#### [What to work on]
Only the lines starting at the one with "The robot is" and ending at the one with "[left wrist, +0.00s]" should be copied, exactly and with both ends kept.
— Begin Data lines —
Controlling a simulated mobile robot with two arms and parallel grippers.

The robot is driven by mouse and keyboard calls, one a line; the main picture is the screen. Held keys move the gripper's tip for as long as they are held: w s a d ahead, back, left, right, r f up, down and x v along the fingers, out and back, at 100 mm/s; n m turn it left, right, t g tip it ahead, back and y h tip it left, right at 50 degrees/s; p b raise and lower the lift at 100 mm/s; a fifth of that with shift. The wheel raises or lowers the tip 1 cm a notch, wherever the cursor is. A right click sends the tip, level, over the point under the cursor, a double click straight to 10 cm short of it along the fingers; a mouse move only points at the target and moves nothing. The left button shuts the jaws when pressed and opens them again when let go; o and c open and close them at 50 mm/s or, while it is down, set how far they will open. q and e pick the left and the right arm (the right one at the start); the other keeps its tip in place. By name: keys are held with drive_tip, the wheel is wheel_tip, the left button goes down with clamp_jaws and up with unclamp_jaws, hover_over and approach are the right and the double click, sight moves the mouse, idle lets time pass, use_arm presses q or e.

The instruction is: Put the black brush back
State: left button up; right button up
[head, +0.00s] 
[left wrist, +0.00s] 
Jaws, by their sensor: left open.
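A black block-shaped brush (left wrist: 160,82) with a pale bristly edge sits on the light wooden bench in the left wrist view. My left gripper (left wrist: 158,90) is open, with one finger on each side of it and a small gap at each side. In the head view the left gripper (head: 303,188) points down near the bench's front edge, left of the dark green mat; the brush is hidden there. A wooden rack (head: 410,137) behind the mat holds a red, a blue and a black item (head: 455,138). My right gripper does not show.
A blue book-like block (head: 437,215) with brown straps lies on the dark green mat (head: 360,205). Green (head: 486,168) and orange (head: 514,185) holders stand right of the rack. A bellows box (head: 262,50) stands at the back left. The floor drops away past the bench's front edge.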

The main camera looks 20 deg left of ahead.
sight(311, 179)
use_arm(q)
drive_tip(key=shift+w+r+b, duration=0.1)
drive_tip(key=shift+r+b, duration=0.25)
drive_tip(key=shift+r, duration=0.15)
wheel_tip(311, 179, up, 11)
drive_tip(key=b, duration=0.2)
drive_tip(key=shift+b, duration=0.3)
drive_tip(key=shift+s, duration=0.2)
— End Data lines —
#### [Written response]
The robot is driven by mouse and keyboard calls, one a line; the main picture is the screen. Held keys move the gripper's tip for as long as they are held: w s a d ahead, back, left, right, r f up, down and x v along the fingers, out and back, at 100 mm/s; n m turn it left, right, t g tip it ahead, back and y h tip it left, right at 50 degrees/s; p b raise and lower the lift at 100 mm/s; a fifth of that with shift. The wheel raises or lowers the tip 1 cm a notch, wherever the cursor is. A right click sends the tip, level, over the point under the cursor, a double click straight to 10 cm short of it along the fingers; a mouse move only points at the target and moves nothing. The left button shuts the jaws when pressed and opens them again when let go; o and c open and close them at 50 mm/s or, while it is down, set how far they will open. q and e pick the left and the right arm (the right one at the start); the other keeps its tip in place. By name: keys are held with drive_tip, the wheel is wheel_tip, the left button goes down with clamp_jaws and up with unclamp_jaws, hover_over and approach are the right and the double click, sight moves the mouse, idle lets time pass, use_arm presses q or e.

The instruction is: Put the black brush back
State: left button up; right button up
[head, +0.00s] 
[left wrist, +0.00s] 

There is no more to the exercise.